Subject: Re: more encoding woe
From: David Carlisle <davidc@xxxxxxxxx>
Date: Fri, 5 Jul 2002 13:08:21 +0100
dotless j character

> I need the symbols for the following character entities to appear in my
> output - Ive looked up their encoding (ISO 9573-13) and used that (in
> <meta>), but all I get is the usual box... I know David Carlisle knows
> his mathML so hopefully he will have come across these before :) 
> ...
>   <node>aleph - &#8501;</node>

ISO 9573-13 isn't a character encoding it's just a set of _names_ for
characters.
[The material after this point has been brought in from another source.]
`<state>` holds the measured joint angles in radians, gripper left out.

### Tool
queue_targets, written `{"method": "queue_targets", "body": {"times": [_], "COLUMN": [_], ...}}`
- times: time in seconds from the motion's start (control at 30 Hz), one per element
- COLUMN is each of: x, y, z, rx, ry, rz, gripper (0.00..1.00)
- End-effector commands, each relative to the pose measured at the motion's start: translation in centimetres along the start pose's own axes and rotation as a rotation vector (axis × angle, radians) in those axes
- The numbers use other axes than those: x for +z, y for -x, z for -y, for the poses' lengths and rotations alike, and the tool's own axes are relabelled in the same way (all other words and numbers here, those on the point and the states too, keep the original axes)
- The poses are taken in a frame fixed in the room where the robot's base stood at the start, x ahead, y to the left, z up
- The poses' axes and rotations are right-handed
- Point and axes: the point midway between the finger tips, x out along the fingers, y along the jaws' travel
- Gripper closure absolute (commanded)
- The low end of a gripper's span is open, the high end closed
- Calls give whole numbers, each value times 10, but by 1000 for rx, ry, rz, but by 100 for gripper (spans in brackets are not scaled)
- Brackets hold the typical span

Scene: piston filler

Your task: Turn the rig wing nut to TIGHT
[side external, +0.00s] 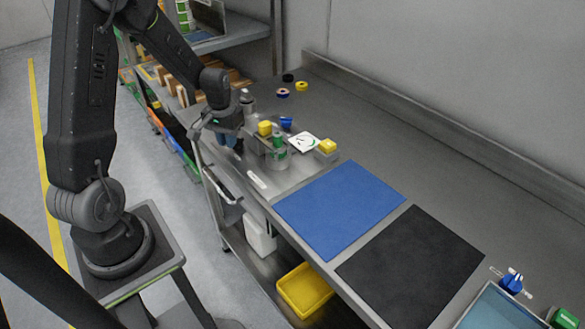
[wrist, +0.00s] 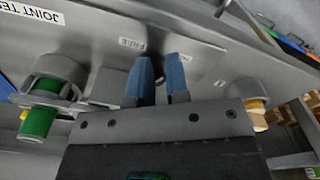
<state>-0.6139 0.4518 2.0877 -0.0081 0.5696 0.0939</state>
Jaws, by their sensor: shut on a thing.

Someone else (me, as it happens) has to specify the mapping
from those names to unicode values.

There's lot more on these characters at my characters page
http://www.w3.org/Math/characters.

While it may seem pedantic in the end it's less confusing if you use the
right terminology for the right things.


XML does not have "character entities". SGML did, but they were thrown
out in the simplification of SGML that is XML. XML only has general
enities (and parameter entities which are different again).
This causes problems for the old SGML character sets such as the names
in ISO 9573-13. In SGML they were defined as character entities using
the SDATA entity type. This means effectively they were just given a
name and the system was supposed to just know what to do with those
names. XML got rid of these magic entity references so in XML you have
to define the entity to be something, typically a unicode character.
Unfortunately Unicode doesn't have enough characters to support the ISO
entity names sensibly. (It's hard to think of a good definition of
&jnodot; when Unicode does not have a dotless j character (even though
all mathematical fonts do have a dotless j glyph) The current tables at the
above page map &jnodot; to "j" which misses something in translation..)

So if you want these characters to work (out of the box) you'll need to
make sure you have installed a unicode font that includes mathematics.
Ie not ony has the correct glyphs but has the internal font table that
puts these glyphs in unicode order.

Alternatively if you mark up your document as mathML then a MathML
renderer will itself map these unicode numbers to the fonts it has
available, even if those fonts are not Unicode fonts (as typically they
won't be.) Mozilla and Netscape will understand MathML natively, and IE6
will if you get the free MathPlayer add on from Design Science.